• [Material]:
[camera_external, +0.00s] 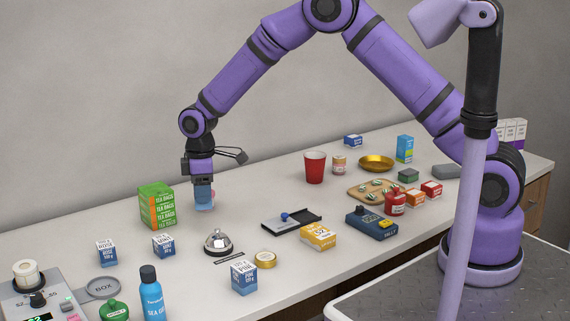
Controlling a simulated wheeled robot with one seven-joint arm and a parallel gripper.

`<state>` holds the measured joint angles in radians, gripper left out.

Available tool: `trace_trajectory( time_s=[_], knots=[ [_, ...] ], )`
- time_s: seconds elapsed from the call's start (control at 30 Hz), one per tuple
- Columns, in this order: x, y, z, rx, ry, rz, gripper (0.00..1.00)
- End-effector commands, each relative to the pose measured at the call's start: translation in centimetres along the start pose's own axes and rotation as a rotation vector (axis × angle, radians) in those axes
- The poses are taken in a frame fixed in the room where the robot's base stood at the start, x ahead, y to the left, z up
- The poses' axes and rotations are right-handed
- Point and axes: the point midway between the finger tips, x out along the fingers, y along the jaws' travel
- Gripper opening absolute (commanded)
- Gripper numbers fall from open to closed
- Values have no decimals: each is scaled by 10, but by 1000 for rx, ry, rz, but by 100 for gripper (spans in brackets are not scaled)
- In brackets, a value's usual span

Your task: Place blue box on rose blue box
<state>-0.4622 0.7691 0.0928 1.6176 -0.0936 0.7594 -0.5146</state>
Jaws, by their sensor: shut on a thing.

• [Set problem]: Reply with one number only, the count of lines above that hold the string "radians".

• [Problem solution]: 2